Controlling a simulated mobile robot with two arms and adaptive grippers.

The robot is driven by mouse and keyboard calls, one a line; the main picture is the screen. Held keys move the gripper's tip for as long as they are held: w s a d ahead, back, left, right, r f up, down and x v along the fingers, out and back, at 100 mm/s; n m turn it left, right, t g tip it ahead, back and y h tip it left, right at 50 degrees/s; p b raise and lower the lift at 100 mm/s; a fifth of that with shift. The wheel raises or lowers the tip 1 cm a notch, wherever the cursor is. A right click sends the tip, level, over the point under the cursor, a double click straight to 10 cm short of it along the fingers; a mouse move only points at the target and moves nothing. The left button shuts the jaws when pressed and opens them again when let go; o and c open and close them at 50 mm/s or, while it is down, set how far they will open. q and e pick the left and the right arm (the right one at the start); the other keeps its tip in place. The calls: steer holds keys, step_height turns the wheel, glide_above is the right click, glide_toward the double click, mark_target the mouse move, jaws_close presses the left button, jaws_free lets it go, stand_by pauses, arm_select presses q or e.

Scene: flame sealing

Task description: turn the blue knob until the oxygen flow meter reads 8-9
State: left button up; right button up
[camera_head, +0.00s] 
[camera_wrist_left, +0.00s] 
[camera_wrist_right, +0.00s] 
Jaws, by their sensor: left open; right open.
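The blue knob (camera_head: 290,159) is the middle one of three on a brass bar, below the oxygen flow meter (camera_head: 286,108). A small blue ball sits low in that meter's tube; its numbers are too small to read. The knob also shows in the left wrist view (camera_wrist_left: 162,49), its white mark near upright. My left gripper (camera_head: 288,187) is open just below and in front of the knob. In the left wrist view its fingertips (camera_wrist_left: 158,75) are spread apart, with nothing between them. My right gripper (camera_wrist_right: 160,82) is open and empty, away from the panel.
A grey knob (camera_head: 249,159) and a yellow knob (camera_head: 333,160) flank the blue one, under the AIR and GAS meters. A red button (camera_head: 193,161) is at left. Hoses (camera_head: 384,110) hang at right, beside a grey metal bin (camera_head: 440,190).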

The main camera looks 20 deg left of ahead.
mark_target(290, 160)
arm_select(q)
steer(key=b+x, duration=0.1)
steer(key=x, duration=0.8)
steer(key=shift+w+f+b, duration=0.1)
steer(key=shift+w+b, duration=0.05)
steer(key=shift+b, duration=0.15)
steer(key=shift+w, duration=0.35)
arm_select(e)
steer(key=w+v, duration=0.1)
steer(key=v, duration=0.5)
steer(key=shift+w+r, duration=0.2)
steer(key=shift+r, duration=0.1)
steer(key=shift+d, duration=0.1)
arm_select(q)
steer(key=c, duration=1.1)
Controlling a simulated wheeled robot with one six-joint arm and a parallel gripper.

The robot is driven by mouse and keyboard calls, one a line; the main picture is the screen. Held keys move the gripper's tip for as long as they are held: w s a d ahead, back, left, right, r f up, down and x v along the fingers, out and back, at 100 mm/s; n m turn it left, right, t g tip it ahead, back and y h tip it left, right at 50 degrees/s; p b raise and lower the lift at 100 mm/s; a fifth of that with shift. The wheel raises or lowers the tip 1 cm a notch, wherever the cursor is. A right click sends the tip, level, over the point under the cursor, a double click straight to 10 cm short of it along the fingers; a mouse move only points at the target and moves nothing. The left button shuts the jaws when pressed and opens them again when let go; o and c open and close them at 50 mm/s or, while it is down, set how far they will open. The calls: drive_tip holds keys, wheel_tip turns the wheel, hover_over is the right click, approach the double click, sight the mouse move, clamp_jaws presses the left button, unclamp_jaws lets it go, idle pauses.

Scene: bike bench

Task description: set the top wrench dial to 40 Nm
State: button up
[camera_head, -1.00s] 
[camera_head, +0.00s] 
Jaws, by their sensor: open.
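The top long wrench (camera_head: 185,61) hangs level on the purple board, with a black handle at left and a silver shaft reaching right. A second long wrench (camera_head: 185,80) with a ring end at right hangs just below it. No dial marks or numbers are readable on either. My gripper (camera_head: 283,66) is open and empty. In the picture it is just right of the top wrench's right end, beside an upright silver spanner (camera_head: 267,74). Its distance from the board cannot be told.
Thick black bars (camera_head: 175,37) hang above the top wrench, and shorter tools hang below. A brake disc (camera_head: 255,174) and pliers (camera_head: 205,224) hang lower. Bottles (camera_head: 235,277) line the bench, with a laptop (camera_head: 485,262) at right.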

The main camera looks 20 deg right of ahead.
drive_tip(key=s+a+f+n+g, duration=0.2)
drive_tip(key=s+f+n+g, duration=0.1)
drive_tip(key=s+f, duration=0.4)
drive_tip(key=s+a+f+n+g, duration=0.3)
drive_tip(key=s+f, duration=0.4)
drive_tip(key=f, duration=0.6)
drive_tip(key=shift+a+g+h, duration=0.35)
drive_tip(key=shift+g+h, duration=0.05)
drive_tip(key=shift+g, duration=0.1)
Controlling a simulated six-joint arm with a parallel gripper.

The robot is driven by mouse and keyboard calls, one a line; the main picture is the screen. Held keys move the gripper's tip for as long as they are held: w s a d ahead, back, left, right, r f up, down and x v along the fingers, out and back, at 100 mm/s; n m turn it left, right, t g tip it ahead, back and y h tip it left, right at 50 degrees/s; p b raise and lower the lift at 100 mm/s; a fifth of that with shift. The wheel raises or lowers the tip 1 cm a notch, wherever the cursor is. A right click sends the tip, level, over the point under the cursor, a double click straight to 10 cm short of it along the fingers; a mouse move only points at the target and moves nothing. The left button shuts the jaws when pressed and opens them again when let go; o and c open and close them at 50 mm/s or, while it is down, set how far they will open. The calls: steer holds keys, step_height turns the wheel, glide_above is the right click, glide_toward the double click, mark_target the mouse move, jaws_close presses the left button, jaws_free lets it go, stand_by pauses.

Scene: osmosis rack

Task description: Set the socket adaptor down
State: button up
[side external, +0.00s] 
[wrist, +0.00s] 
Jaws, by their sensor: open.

→ **Aim**
All of the records must be retyped exactly as they are.

→ **Result for this task**
Controlling a simulated mobile robot with two arms and adaptive grippers.

The robot is driven by mouse and keyboard calls, one a line; the main picture is the screen. Held keys move the gripper's tip for as long as they are held: w s a d ahead, back, left, right, r f up, down and x v along the fingers, out and back, at 100 mm/s; n m turn it left, right, t g tip it ahead, back and y h tip it left, right at 50 degrees/s; p b raise and lower the lift at 100 mm/s; a fifth of that with shift. The wheel raises or lowers the tip 1 cm a notch, wherever the cursor is. A right click sends the tip, level, over the point under the cursor, a double click straight to 10 cm short of it along the fingers; a mouse move only points at the target and moves nothing. The left button shuts the jaws when pressed and opens them again when let go; o and c open and close them at 50 mm/s or, while it is down, set how far they will open. q and e pick the left and the right arm (the right one at the start); the other keeps its tip in place. The calls: steer holds keys, step_height turns the wheel, glide_above is the right click, glide_toward the double click, mark_target the mouse move, jaws_close presses the left button, jaws_free lets it go, stand_by pauses, arm_select presses q or e.

Scene: flame sealing

Task description: turn the blue knob until the oxygen flow meter reads 8-9
State: left button up; right button up
[camera_head, +0.00s] 
[camera_wrist_left, +0.00s] 
[camera_wrist_right, +0.00s] 
Jaws, by their sensor: left open; right open.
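The blue knob (camera_head: 290,159) is the middle one of three on a brass bar, below the oxygen flow meter (camera_head: 286,108). A small blue ball sits low in that meter's tube; its numbers are too small to read. The knob also shows in the left wrist view (camera_wrist_left: 162,49), its white mark near upright. My left gripper (camera_head: 288,187) is open just below and in front of the knob. In the left wrist view its fingertips (camera_wrist_left: 158,75) are spread apart, with nothing between them. My right gripper (camera_wrist_right: 160,82) is open and empty, away from the panel.
A grey knob (camera_head: 249,159) and a yellow knob (camera_head: 333,160) flank the blue one, under the AIR and GAS meters. A red button (camera_head: 193,161) is at left. Hoses (camera_head: 384,110) hang at right, beside a grey metal bin (camera_head: 440,190).

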The main camera looks 20 deg left of ahead.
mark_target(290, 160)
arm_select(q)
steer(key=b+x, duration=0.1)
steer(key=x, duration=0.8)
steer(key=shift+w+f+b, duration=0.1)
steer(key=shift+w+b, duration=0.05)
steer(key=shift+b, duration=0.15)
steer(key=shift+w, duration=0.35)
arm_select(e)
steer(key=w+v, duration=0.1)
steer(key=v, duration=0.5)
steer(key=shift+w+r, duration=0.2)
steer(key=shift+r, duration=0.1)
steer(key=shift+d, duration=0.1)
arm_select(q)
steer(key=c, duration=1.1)
Controlling a simulated wheeled robot with one six-joint arm and a parallel gripper.

The robot is driven by mouse and keyboard calls, one a line; the main picture is the screen. Held keys move the gripper's tip for as long as they are held: w s a d ahead, back, left, right, r f up, down and x v along the fingers, out and back, at 100 mm/s; n m turn it left, right, t g tip it ahead, back and y h tip it left, right at 50 degrees/s; p b raise and lower the lift at 100 mm/s; a fifth of that with shift. The wheel raises or lowers the tip 1 cm a notch, wherever the cursor is. A right click sends the tip, level, over the point under the cursor, a double click straight to 10 cm short of it along the fingers; a mouse move only points at the target and moves nothing. The left button shuts the jaws when pressed and opens them again when let go; o and c open and close them at 50 mm/s or, while it is down, set how far they will open. The calls: drive_tip holds keys, wheel_tip turns the wheel, hover_over is the right click, approach the double click, sight the mouse move, clamp_jaws presses the left button, unclamp_jaws lets it go, idle pauses.

Scene: bike bench

Task description: set the top wrench dial to 40 Nm
State: button up
[camera_head, -1.00s] 
[camera_head, +0.00s] 
Jaws, by their sensor: open.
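The top long wrench (camera_head: 185,61) hangs level on the purple board, with a black handle at left and a silver shaft reaching right. A second long wrench (camera_head: 185,80) with a ring end at right hangs just below it. No dial marks or numbers are readable on either. My gripper (camera_head: 283,66) is open and empty. In the picture it is just right of the top wrench's right end, beside an upright silver spanner (camera_head: 267,74). Its distance from the board cannot be told.
Thick black bars (camera_head: 175,37) hang above the top wrench, and shorter tools hang below. A brake disc (camera_head: 255,174) and pliers (camera_head: 205,224) hang lower. Bottles (camera_head: 235,277) line the bench, with a laptop (camera_head: 485,262) at right.

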The main camera looks 20 deg right of ahead.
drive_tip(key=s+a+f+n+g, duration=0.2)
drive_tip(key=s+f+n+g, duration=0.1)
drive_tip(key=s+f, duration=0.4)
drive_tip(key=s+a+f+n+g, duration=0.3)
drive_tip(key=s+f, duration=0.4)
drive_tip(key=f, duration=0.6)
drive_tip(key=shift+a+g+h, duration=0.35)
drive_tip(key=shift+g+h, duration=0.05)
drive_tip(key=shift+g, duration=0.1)
Controlling a simulated six-joint arm with a parallel gripper.

The robot is driven by mouse and keyboard calls, one a line; the main picture is the screen. Held keys move the gripper's tip for as long as they are held: w s a d ahead, back, left, right, r f up, down and x v along the fingers, out and back, at 100 mm/s; n m turn it left, right, t g tip it ahead, back and y h tip it left, right at 50 degrees/s; p b raise and lower the lift at 100 mm/s; a fifth of that with shift. The wheel raises or lowers the tip 1 cm a notch, wherever the cursor is. A right click sends the tip, level, over the point under the cursor, a double click straight to 10 cm short of it along the fingers; a mouse move only points at the target and moves nothing. The left button shuts the jaws when pressed and opens them again when let go; o and c open and close them at 50 mm/s or, while it is down, set how far they will open. The calls: steer holds keys, step_height turns the wheel, glide_above is the right click, glide_toward the double click, mark_target the mouse move, jaws_close presses the left button, jaws_free lets it go, stand_by pauses.

Scene: osmosis rack

Task description: Set the socket adaptor down
State: button up
[side external, +0.00s] 
[wrist, +0.00s] 
Jaws, by their sensor: open.

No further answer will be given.